The recent death of North Korea's dictator Kim Jong-il and the succession of his son make this excerpt somewhat topical. Perhaps people are thinking about the potentially destructive effects and long lasting repercussions of foreign policies. Perhaps some are remembering the Forgotten War. In this excerpt, I recall the Forgotten War via memories of my father, who had been a U.S. soldier in Korea in the 1950s.

From an early age, I'd been curious about my father's time in Korea. He didn't speak about it unless pressed, and then much of what he said reflected what he would have liked to have lived, rather than what he had actually experienced. There were no medals displayed in our house, no military reunions attended, no friends from the field dropping by for a beer. He spent much of his spare time reading books about the war, puzzling over it, smoking cigarettes. An aura of secrecy pervaded the military episode of his life, and I would discover many years later when reading David Halberstam's book, The Coldest Winter, that this was common among many who fought in Korea.

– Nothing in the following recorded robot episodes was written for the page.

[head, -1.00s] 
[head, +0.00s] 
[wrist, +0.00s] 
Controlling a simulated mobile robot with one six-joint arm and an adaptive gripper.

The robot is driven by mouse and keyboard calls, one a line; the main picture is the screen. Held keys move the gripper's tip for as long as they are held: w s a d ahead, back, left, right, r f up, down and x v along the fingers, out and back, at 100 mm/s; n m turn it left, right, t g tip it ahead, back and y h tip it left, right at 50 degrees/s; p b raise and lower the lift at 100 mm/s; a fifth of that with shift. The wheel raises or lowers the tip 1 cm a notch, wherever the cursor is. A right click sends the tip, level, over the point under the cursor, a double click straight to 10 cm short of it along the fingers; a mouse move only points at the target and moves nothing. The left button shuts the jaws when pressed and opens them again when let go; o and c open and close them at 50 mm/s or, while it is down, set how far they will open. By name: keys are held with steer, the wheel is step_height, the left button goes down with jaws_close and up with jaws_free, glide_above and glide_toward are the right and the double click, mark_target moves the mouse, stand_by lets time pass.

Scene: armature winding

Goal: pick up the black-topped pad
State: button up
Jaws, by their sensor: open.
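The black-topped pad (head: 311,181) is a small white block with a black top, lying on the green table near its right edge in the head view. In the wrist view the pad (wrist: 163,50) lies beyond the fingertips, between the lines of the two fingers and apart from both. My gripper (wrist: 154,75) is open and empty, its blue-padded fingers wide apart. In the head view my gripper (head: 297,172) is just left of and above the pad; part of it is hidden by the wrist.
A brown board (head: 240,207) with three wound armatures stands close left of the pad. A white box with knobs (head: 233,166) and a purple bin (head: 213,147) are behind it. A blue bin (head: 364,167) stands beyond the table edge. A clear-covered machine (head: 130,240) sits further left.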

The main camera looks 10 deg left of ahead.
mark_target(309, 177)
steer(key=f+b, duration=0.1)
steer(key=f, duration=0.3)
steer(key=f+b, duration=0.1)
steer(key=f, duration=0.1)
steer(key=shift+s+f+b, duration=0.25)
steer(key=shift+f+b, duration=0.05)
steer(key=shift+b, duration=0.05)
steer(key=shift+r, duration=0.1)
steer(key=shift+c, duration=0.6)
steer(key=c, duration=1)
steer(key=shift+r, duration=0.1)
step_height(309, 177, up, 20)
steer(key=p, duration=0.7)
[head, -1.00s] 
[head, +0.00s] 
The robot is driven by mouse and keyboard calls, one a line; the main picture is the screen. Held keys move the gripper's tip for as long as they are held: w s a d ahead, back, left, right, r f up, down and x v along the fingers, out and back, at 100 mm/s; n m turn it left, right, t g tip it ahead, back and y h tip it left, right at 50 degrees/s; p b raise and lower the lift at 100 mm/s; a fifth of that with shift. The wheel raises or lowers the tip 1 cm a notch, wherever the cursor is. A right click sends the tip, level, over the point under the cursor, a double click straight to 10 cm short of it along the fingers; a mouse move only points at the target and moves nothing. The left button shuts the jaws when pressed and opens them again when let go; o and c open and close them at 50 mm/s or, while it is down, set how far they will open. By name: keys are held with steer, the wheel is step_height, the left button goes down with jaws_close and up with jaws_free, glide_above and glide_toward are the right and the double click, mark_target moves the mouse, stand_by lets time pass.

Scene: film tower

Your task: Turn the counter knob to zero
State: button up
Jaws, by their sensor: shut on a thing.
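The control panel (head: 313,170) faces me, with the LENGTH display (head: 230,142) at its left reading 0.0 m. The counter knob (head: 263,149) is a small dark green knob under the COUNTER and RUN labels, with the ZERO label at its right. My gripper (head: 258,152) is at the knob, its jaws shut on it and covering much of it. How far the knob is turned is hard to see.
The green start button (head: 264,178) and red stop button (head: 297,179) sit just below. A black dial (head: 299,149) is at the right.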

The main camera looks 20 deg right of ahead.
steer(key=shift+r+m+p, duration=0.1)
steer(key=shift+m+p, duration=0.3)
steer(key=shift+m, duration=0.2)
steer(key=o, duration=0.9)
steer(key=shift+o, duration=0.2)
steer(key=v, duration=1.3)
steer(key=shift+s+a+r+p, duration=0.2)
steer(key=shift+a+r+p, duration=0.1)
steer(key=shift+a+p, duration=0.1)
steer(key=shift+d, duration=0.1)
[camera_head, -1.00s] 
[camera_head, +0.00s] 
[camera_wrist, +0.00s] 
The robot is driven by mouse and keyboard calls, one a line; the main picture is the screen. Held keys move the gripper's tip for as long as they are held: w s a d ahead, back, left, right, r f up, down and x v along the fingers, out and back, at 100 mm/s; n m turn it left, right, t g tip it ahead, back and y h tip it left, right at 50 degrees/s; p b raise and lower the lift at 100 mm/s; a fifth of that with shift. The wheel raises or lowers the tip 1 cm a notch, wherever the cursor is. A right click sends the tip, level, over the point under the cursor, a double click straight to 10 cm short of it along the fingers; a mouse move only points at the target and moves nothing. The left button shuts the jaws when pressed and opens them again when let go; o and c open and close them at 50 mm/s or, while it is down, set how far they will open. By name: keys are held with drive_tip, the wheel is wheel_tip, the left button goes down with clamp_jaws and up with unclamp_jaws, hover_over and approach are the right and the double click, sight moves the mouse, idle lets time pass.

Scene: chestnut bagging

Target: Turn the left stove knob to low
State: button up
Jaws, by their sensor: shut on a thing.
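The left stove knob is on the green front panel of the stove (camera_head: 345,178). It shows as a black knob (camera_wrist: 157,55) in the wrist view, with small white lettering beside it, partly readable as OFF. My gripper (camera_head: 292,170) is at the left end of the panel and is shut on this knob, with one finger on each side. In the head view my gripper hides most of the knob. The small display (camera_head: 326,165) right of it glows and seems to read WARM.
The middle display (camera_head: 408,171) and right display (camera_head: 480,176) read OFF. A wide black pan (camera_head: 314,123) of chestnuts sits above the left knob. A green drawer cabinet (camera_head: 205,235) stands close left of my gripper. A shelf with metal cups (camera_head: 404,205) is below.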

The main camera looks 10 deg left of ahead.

I have always been drawn to secrets and mysteries, to gaps in a narrative that yearn to be explored. I write not to tell a story, but to discover one, and when I began working with the mystery of my father, there were a number of questions that immediately surfaced: "What was the impact of this war on him? On our family? On me?" I knew there were no definitive answers, but these nascent questions offered a natural perspective: World events do influence who we are and who we become, most frequently without our ever knowing.

My parents read newspapers when I was a child and knew what was happening in the world. They predicted outcomes, finding, as mostly everyone eventually does, that it's those things not even on the radar that come to dominate one's fate. Like so many of their generation, my parents blindly stayed the collective course. They did this, I believe, because they truly thought it was the best path and they were willing to repress and deny anything that might threaten it. As Mark Twain wrote at the turn of the 20th century, "a man is not independent, and cannot afford views which might interfere with his bread and butter. If he would prosper, he must train with the majority," and both my parents had stopwatches set to the specifications of mainstream success.

My father's Korean life, however, presented a fly in the ointment, or a spider in the kimchi, as they might say in Korea. When overseas, he'd fallen in love with a woman he planned to return for, perhaps not realizing immediately the censure this decision would entail. His friends and family made him aware of the numerous difficulties, and whether this influenced him or not, I can only speculate.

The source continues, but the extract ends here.